*Task description:* Print the listing below in its entirety, character for character.

*Data:*
—————

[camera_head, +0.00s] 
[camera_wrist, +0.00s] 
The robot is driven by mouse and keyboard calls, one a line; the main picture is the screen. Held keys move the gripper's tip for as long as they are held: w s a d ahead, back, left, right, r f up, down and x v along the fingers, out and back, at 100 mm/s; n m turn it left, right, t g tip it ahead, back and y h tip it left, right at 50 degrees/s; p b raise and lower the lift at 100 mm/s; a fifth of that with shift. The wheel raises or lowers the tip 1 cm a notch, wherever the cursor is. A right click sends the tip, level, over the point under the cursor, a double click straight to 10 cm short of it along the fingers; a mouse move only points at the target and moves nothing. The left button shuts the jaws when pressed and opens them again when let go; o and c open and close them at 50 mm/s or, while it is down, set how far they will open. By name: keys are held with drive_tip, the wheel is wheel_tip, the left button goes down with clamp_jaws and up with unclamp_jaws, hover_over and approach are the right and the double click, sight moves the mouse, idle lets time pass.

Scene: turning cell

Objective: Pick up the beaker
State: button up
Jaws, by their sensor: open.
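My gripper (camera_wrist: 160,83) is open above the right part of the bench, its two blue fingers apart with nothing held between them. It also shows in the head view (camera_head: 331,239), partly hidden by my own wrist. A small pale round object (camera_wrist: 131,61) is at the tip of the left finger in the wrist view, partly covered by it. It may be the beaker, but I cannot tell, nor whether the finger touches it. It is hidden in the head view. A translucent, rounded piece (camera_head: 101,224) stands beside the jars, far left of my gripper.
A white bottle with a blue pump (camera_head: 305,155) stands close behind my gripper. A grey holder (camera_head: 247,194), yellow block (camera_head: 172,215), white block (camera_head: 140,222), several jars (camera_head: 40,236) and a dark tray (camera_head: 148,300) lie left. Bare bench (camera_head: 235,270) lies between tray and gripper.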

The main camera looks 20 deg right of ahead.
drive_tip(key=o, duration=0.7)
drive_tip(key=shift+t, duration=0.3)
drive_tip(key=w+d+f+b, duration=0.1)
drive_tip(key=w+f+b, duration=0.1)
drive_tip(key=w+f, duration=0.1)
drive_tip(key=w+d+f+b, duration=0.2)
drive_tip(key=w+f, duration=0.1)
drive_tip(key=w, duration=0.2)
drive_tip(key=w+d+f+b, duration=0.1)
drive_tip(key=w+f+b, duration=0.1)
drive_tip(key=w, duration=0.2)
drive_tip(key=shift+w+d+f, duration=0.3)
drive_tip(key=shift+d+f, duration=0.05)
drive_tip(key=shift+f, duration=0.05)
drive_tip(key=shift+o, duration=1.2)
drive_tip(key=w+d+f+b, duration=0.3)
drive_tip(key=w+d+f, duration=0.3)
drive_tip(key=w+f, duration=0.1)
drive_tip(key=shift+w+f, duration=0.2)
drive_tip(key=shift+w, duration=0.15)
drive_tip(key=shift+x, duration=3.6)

—————

*Written solution:*
[camera_head, +0.00s] 
[camera_wrist, +0.00s] 
The robot is driven by mouse and keyboard calls, one a line; the main picture is the screen. Held keys move the gripper's tip for as long as they are held: w s a d ahead, back, left, right, r f up, down and x v along the fingers, out and back, at 100 mm/s; n m turn it left, right, t g tip it ahead, back and y h tip it left, right at 50 degrees/s; p b raise and lower the lift at 100 mm/s; a fifth of that with shift. The wheel raises or lowers the tip 1 cm a notch, wherever the cursor is. A right click sends the tip, level, over the point under the cursor, a double click straight to 10 cm short of it along the fingers; a mouse move only points at the target and moves nothing. The left button shuts the jaws when pressed and opens them again when let go; o and c open and close them at 50 mm/s or, while it is down, set how far they will open. By name: keys are held with drive_tip, the wheel is wheel_tip, the left button goes down with clamp_jaws and up with unclamp_jaws, hover_over and approach are the right and the double click, sight moves the mouse, idle lets time pass.

Scene: turning cell

Objective: Pick up the beaker
State: button up
Jaws, by their sensor: open.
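My gripper (camera_wrist: 160,83) is open above the right part of the bench, its two blue fingers apart with nothing held between them. It also shows in the head view (camera_head: 331,239), partly hidden by my own wrist. A small pale round object (camera_wrist: 131,61) is at the tip of the left finger in the wrist view, partly covered by it. It may be the beaker, but I cannot tell, nor whether the finger touches it. It is hidden in the head view. A translucent, rounded piece (camera_head: 101,224) stands beside the jars, far left of my gripper.
A white bottle with a blue pump (camera_head: 305,155) stands close behind my gripper. A grey holder (camera_head: 247,194), yellow block (camera_head: 172,215), white block (camera_head: 140,222), several jars (camera_head: 40,236) and a dark tray (camera_head: 148,300) lie left. Bare bench (camera_head: 235,270) lies between tray and gripper.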

The main camera looks 20 deg right of ahead.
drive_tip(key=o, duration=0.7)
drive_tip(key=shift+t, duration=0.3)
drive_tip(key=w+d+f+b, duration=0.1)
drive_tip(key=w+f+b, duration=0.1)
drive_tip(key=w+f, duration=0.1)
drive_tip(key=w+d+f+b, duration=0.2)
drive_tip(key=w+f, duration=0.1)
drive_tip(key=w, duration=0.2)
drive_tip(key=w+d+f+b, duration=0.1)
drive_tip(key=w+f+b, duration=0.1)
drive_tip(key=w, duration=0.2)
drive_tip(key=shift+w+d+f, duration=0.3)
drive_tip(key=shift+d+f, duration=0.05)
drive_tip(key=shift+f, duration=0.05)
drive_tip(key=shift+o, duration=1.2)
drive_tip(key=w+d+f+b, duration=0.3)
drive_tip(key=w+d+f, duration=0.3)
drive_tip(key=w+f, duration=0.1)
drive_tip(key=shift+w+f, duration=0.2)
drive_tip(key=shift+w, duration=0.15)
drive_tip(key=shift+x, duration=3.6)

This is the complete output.